Items from a dataset
· · · · · · ·
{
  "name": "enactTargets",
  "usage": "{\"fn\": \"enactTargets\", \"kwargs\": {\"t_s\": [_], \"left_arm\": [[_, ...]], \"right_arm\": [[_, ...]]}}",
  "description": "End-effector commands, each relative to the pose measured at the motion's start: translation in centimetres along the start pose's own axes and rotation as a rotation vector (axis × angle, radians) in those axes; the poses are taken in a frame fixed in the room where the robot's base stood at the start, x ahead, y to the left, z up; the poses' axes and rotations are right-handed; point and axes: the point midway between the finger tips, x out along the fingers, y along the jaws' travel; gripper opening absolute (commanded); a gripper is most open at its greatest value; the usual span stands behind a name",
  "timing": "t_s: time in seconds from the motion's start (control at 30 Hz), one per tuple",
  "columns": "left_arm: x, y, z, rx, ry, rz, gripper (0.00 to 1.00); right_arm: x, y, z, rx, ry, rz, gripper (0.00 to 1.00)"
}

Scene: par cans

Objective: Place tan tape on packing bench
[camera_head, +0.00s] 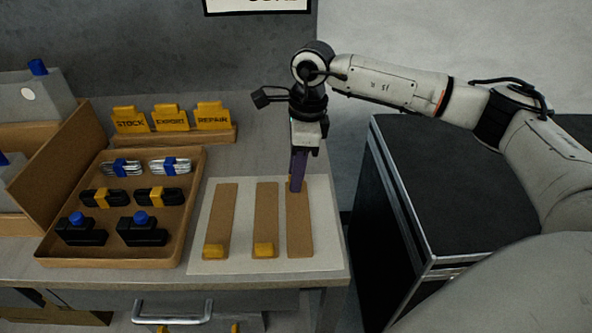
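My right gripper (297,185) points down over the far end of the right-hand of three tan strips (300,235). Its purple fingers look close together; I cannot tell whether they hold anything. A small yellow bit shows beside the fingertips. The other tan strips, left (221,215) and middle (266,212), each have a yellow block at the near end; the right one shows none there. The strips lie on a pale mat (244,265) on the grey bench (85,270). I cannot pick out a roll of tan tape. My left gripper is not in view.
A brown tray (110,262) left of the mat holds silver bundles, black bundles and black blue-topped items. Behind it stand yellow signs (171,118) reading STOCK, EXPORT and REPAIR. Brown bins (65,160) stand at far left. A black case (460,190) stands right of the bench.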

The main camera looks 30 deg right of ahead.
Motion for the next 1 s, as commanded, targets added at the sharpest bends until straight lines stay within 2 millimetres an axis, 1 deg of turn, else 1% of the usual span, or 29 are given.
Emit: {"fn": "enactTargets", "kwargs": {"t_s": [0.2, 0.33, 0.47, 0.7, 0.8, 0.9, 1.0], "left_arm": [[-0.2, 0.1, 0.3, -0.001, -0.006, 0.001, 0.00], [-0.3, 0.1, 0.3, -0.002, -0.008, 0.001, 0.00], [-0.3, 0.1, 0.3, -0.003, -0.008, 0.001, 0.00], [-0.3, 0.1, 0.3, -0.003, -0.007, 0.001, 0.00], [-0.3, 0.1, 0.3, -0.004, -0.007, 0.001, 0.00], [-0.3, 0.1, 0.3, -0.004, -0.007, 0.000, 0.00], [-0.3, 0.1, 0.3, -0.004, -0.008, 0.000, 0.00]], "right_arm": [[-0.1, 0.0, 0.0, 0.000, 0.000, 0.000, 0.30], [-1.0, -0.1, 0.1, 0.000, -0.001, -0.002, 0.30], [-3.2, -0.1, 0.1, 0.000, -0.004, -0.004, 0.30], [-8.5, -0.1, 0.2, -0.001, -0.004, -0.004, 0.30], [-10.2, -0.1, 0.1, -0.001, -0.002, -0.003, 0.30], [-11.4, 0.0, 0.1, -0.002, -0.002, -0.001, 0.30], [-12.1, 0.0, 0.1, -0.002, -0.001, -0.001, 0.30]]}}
· · · · · · ·
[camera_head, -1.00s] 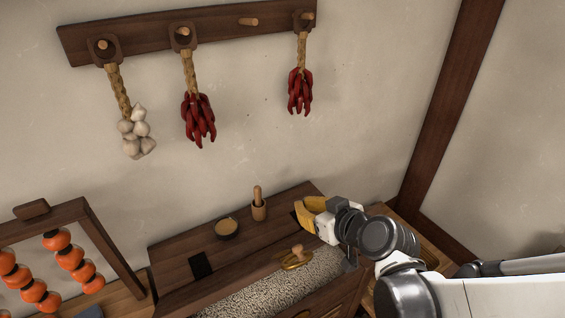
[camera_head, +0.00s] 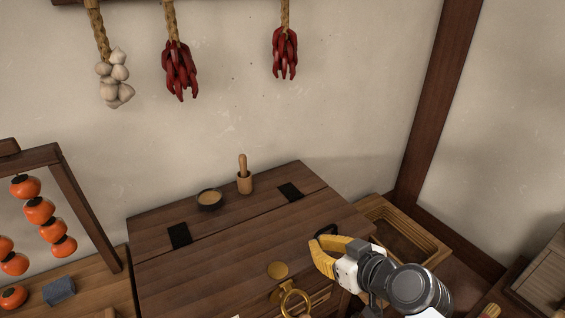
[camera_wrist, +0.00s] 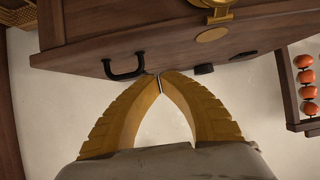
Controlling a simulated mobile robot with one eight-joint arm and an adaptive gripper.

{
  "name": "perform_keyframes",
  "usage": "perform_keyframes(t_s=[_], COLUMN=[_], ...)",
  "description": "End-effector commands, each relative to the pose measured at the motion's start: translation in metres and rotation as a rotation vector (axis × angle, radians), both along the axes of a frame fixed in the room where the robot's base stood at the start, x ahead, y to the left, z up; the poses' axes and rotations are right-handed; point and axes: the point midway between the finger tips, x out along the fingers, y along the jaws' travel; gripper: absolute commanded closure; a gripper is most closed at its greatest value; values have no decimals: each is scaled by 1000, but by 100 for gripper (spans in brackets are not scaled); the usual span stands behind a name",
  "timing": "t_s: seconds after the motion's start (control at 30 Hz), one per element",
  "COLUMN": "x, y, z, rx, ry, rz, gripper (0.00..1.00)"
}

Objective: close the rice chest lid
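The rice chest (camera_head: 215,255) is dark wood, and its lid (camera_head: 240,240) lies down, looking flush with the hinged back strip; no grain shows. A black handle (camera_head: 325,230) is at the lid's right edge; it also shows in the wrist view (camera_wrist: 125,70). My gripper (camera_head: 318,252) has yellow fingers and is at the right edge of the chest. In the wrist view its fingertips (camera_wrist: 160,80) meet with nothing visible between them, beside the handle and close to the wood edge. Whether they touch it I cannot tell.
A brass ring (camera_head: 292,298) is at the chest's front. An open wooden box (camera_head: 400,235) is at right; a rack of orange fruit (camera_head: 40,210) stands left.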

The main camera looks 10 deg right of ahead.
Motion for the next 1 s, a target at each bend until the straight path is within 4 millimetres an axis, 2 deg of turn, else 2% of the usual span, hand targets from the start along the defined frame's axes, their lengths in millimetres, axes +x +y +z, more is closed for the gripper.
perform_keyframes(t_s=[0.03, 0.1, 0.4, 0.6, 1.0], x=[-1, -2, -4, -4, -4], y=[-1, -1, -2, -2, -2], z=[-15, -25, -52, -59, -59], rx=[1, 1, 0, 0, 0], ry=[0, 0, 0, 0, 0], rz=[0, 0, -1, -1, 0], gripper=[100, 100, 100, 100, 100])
· · · · · · ·
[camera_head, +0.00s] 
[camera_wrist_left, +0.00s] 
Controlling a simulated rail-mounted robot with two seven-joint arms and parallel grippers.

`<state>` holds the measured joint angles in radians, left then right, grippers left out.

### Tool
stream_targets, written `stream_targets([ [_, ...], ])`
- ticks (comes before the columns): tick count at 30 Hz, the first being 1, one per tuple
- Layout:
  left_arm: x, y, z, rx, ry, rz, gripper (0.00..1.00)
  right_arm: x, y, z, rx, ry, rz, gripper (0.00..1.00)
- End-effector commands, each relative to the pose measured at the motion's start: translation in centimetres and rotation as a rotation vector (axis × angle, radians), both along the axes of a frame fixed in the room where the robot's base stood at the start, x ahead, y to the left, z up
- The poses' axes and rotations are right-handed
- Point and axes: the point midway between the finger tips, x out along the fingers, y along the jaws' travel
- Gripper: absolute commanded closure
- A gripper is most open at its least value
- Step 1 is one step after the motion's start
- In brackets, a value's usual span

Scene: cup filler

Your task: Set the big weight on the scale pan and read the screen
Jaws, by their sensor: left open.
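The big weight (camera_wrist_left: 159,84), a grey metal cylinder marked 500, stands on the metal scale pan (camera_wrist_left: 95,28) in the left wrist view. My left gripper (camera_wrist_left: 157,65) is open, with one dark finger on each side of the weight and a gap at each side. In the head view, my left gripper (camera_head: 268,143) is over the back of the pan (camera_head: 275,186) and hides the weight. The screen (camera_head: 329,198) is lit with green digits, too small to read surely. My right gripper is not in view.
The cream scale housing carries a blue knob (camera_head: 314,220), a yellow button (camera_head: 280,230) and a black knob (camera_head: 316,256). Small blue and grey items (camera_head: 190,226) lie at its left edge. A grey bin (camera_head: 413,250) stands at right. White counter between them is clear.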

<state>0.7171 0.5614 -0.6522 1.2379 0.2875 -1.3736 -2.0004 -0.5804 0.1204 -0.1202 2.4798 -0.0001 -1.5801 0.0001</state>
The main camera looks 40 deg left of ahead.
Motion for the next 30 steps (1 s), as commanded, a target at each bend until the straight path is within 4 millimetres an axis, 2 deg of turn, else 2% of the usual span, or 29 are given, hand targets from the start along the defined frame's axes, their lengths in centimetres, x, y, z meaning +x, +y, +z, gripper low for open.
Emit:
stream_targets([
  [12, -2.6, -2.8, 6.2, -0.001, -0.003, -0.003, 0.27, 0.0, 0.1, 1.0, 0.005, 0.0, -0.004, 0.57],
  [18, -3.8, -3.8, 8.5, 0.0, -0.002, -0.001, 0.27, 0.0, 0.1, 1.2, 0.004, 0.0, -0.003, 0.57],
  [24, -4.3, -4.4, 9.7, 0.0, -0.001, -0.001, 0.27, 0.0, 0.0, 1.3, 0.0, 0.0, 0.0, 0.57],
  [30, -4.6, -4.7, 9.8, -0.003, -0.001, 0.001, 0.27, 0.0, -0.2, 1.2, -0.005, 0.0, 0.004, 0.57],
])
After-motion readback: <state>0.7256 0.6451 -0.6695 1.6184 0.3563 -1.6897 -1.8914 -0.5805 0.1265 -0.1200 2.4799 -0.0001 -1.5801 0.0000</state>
· · · · · · ·
* **What is required**
Provide only the number of lines in the records containing the string "main".

* **Expected answer**
3